We use Ubuntu at my work. Custom built image PXE booted so every restart is fresh. Has its pros and cons. Libre office does a decent job at replacing Office but we use Google workspace so most users are moving off local files. 90% of our users work could be done entirely through a Web browser so OS doesn't really matter as much any more.

25 years ago I worked at a university computer lab that was Windows-heavy because Dell wouldn't stop donating PCs. However we didn't have enough UNIX workstations as we had to pay for Sun / HP / IBM out of pocket. Converting them to Linux workstations would be nice because the Dells had more grunt than the aging RISC workstations.

I proposed to switch a few desks worth to Debian and was given the go-ahead. After a few days learning how to preseed an installation image and getting a PXE server going I had 8 machines running CDE just like the AIX and HP/UX boxes.

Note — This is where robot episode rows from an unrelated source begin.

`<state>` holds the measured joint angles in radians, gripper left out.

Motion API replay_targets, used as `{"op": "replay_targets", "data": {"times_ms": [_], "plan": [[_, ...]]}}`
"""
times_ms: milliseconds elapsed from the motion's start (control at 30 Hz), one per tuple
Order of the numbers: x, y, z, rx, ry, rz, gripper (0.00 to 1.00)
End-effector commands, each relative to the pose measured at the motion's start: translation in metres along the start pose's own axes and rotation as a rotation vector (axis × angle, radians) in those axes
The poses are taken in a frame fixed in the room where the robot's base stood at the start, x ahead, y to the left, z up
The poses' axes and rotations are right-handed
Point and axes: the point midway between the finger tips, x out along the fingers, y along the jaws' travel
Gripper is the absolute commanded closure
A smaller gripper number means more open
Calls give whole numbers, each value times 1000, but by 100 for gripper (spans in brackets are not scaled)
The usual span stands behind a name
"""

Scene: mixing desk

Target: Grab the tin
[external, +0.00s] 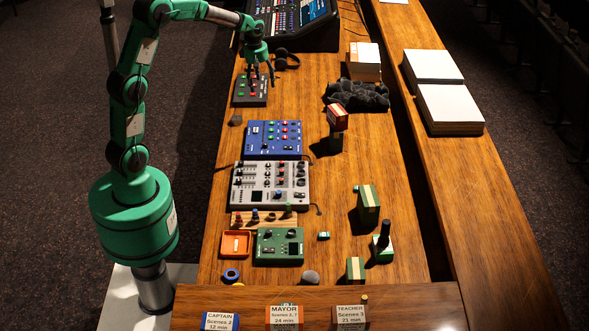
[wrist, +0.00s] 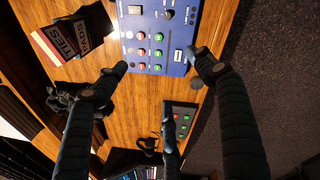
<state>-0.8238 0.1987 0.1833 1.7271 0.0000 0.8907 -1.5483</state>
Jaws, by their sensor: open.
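No thing in view is plainly marked as a tin, so I cannot tell which one it is. In the wrist view, the red box (wrist: 48,45) reads "TIES" and the dark one (wrist: 82,33) reads "PADS". Green boxes with cream bands stand farther down the desk, one at mid-right (external: 368,204) and one near the front (external: 355,270). My gripper (external: 260,74) hangs open and empty above the small dark button panel (external: 250,91). Its spread fingers (wrist: 160,68) show in the wrist view.
The blue mixer (external: 272,139), grey mixer (external: 270,184) and green unit (external: 279,246) line the desk's left side. A small dark lump (external: 236,120) lies at the left edge. Headphones (external: 286,60) and crumpled dark cloth (external: 356,96) lie farther back. Desk wood (external: 345,180) is bare mid-right.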

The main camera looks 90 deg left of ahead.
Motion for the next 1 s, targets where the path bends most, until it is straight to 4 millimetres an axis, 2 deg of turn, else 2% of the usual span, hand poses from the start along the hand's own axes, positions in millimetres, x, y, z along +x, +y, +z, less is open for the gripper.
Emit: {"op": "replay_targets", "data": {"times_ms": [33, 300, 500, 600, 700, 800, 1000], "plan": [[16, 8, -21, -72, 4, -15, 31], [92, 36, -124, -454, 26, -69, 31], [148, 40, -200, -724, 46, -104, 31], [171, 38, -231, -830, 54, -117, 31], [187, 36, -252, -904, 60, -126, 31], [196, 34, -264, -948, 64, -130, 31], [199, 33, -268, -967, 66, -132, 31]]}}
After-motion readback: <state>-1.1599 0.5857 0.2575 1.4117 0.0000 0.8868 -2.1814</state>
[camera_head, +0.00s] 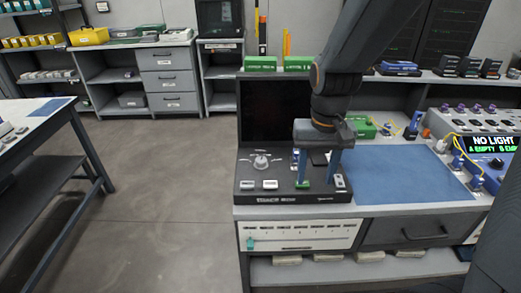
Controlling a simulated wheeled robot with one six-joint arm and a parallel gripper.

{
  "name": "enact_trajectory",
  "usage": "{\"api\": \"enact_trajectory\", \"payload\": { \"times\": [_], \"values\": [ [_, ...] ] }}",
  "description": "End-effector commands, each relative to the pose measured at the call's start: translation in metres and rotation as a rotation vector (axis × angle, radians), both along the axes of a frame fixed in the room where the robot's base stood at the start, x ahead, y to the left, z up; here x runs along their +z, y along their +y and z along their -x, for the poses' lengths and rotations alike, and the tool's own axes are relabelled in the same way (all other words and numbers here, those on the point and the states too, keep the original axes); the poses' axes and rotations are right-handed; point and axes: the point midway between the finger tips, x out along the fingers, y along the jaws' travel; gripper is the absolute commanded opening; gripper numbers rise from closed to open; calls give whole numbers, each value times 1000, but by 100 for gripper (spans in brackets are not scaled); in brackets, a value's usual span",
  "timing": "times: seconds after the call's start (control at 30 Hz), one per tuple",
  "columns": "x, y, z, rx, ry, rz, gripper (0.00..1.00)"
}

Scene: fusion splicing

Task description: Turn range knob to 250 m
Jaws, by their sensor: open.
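The black test device (247,193) stands at the left end of the bench with its dark screen (272,108) upright behind it. A round grey knob (261,161) sits on its top panel, with small marks around it too small to read. I take this to be the range knob; I cannot tell its setting. My gripper (318,174) points down over the right part of the panel, right of the knob and apart from it. Its two blue fingers are spread, with nothing visibly held. The fingers hide part of the panel.
Two pale buttons (258,184) lie in front of the knob, and a green part (303,185) is by the left finger. A blue mat (400,174) lies clear at right. A display (491,142) reads NO LIGHT. Open floor (165,190) lies left.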

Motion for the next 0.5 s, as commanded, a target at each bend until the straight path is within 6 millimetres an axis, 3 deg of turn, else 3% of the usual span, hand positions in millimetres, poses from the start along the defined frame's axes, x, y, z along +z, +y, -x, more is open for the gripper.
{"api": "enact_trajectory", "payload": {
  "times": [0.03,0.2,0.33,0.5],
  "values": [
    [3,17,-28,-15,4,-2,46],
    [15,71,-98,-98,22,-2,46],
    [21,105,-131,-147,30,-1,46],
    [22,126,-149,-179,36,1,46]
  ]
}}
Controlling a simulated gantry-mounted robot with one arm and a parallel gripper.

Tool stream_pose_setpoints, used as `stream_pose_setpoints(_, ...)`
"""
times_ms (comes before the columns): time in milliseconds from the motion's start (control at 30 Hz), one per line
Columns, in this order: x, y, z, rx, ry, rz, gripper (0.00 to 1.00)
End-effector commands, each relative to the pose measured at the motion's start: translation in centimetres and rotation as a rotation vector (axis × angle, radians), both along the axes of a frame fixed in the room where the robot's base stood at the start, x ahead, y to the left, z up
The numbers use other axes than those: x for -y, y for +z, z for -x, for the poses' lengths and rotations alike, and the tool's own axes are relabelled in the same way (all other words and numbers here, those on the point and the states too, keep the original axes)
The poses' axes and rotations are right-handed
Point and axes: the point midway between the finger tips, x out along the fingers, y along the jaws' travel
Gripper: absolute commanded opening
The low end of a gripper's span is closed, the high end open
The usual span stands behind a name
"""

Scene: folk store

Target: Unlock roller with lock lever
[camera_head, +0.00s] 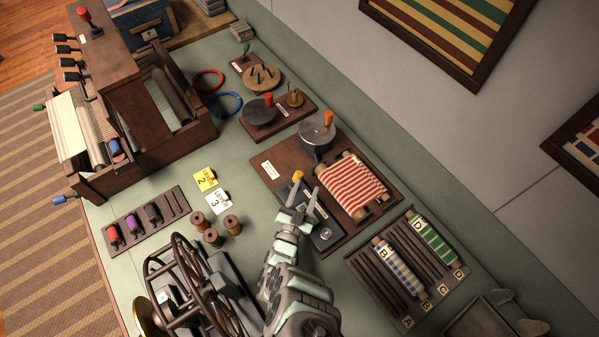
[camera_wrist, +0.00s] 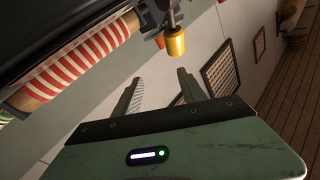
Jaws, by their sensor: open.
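The roller (camera_head: 352,185), wrapped in red and white striped cloth, lies on a brown wooden board. It also shows at the upper left of the wrist view (camera_wrist: 75,65). A lever with a yellow knob (camera_head: 298,175), which looks like the lock lever, stands on a dark plate at the board's near left. In the wrist view the knob (camera_wrist: 177,42) hangs on a metal stem just beyond the fingertips. My gripper (camera_head: 307,191) is open over the dark plate, its fingers pointing toward the knob. In the wrist view the gap between my fingers (camera_wrist: 160,76) is empty.
A grey drum with an orange knob (camera_head: 317,130) stands behind the lever. A rack with blue and green rolls (camera_head: 374,278) is at right. A wheeled device (camera_head: 190,285) and thread spools (camera_head: 213,238) stand at left. Green tabletop (camera_head: 262,217) is bare between.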

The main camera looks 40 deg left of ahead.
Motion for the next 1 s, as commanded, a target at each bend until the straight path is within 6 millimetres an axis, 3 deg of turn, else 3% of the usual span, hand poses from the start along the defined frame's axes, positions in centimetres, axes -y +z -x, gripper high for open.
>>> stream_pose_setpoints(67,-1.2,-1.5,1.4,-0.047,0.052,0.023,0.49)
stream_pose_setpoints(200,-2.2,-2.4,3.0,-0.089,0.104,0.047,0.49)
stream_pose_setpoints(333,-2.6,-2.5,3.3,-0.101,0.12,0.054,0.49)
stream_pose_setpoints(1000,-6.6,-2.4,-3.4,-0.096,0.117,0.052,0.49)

Users that didn't need one of the commercial engineering applications tied to one OS or another didn't notice any difference between the free (now as in both speech and beer) Dells and the proprietary workstations.

A couple of months after we got the pilot rolling, the university's IT director came to check it out and told me we're on the "lunatic fringe" for deploying an OS developed by volunteers, but otherwise offered approval as long as we could maintain security and availability.

Now every student in our local school district gets issued a Chromebook running Linux under the hood. Who's the lunatic now?